US House committee advances China bill without Republican backing

US Rep. Ilhan Omar (D-MN) (L) talks with Speaker of the House Nancy Pelosi (D-CA) during a rally with fellow Democrats before voting on H.R. 1, or the People Act, on the East Steps of the US Capitol on March 08, 2019 in Washington, DC. (AFP photo)
A general view of the US Capitol in Washington, US, April 22, 2021. (Reuters photo)

A US House of Representatives committee has advanced legislation aimed at boosting competitiveness with China without Republicans’ support.

In a 26-20 vote on Thursday, the House Foreign Affairs Committee passed the "Ensuring American Global Leadership and Engagement Act," or Eagle Act, with Republicans opposing it over some of its provisions.

Among the provisions included in the bill are ones that address issues such as China's alleged human rights abuses of the Uyghur Muslim minority in its Xinjiang region, closer ties to Taiwan and the need to provide special immigration status to residents of Hong Kong.

According to Republicans, the legislation requires too many studies and lacks meaningful action like tightening control of technology exports to Beijing.

Democrats, however, said they would not give in on provisions in the bill that pertain to climate, arguing they are essential to compete on green energy.

The measure would provide billions of dollars for the United Nations Green Climate Fund, which Republicans described as a "slush fund" for the world body.

The rivalry between the US and China has intensified in recent years with Beijing’s growing international clout and rapid economic progress, emerging as a viable counter-weight to the US.

The latest vote came as the administration of President Joe Biden and both parties in Congress are trying to push back against China's increasing international influence.

On June 8, the Senate passed its own China bill authorizing nearly $190 billion for provisions to improve US technology and research.
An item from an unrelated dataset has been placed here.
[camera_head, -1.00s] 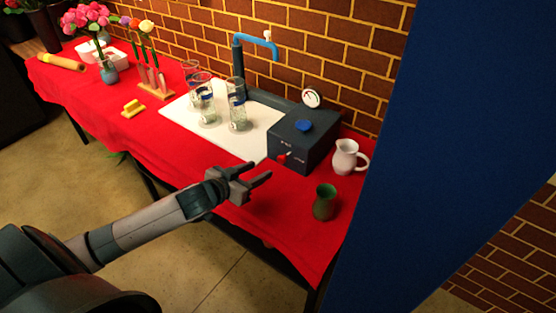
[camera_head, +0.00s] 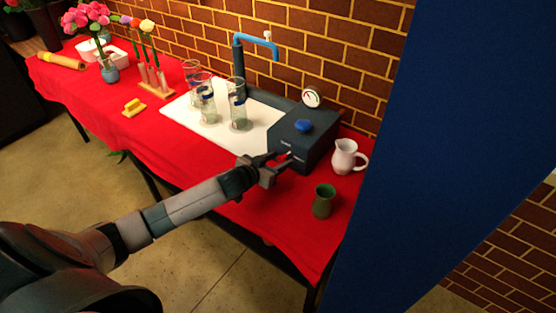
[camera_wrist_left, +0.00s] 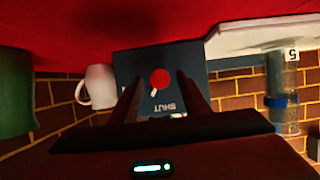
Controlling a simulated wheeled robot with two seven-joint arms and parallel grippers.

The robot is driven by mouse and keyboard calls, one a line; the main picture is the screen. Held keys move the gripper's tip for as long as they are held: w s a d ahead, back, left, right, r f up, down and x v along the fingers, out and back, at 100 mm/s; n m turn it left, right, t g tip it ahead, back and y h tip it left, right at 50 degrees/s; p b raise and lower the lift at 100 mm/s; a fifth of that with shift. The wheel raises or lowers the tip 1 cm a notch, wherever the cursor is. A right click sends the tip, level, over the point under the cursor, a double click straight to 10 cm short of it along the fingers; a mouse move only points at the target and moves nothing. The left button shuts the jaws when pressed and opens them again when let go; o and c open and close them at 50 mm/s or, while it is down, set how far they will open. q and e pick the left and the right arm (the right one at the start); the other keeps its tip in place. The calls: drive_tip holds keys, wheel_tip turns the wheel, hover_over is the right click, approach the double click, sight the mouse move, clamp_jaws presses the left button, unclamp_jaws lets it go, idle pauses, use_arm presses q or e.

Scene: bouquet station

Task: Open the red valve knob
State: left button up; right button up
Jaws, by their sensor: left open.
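The red valve knob (camera_wrist_left: 160,78) is round and sits on the front of the dark control box (camera_head: 305,133). In the left wrist view it lies between my left gripper's fingers, farther ahead. A short white pointer sticks out from it toward the upside-down word SHUT (camera_wrist_left: 165,107). In the head view my left gripper (camera_head: 277,161) is open, close in front of the box, and hides the knob. I cannot tell whether the fingers touch it. My right gripper is not in view.
A blue panel (camera_head: 440,150) bounds the right.

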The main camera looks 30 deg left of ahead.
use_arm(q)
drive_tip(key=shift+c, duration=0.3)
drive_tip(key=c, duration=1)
They also approved $54 billion to increase US production and research in semiconductors and telecommunications equipment.

However, rather than vote on the Senate bill, various House committees have been writing their own bills, which means it will take months for the House to pass a bill equivalent to the Senate measure.

The Biden administration is also set to impose sanctions Friday on a number of Chinese officials over what the US calls Beijing's crackdown on democracy in Hong Kong.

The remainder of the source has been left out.